When the bans were ramping up, librarians fought back against the demonization of their stacks by flooding Twitter with messages about intellectual freedom.
Activist groups like Moms for Liberty rally supporters around what they say are parents’ rights to control their children’s exposure to material they consider obscene, typically books that deal with racial equality and LGBTQ+ issues. They and similar organizations successfully seated their candidates on school boards around the country.
A drop in trust of public schools goes hand-in-hand with efforts to fund private schools with public money, Wood Forrest writes, as seen most recently with a $1 billion school voucher program in Texas that was championed by the governor.
“This shift in focus from local school board elections toward broader efforts of school privatization, under the guise of parents’ rights, is,” she writes, “a trend worth watching in future years.”
Resistance to Book Bans
Wood Forrest notes that pushes against book bans have taken shape around the country, led by students and librarians alike.
EveryLibrary reported that 70 bills aimed at protecting free expression, preventing censorship and protecting library workers were introduced in state legislatures in 2024. United Against Book Bans has created “book résumés,” which include book summaries and reviews that people can use to defend books facing censorships at public meetings.
Courts in Arkansas, Idaho and Texas overturned laws that claimed library users “have no First Amendment rights,” Caldwell-Stone notes. Lawsuits in at least eight states are challenging book bans, she adds, and residents are turning out to oppose book bans in their communities.
Many Florida school board candidates backed by Moms for Liberty and the state’s Republican governor were defeated in their elections last year. Students and community members in Minnesota spoke during public comment at a school board meeting for two hours in March to denounce the district’s book ban, which has been rolled back following a lawsuit.
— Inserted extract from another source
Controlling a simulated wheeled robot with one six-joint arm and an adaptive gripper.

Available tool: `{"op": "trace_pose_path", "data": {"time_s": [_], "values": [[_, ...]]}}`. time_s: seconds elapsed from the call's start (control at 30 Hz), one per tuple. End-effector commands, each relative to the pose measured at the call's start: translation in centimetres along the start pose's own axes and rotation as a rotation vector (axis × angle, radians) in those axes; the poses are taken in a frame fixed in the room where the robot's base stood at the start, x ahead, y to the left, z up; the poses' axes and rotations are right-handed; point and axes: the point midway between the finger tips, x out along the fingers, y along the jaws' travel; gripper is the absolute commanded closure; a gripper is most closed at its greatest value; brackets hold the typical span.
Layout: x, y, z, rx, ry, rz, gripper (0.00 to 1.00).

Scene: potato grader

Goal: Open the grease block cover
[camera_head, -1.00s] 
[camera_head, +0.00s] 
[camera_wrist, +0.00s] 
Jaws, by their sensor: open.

Voters in a Texas district ousted a school board president who prompted book bans.
While book bans have also proven to be “deeply unpopular,” Wood Forrest says, they still pose a threat to libraries and information access.
“The future of libraries, education, access, and representation is at stake,” she writes. “Book bans in their current form are a tool used by the political right to destabilize institutions that have historically identified themselves as cornerstones of democracy.”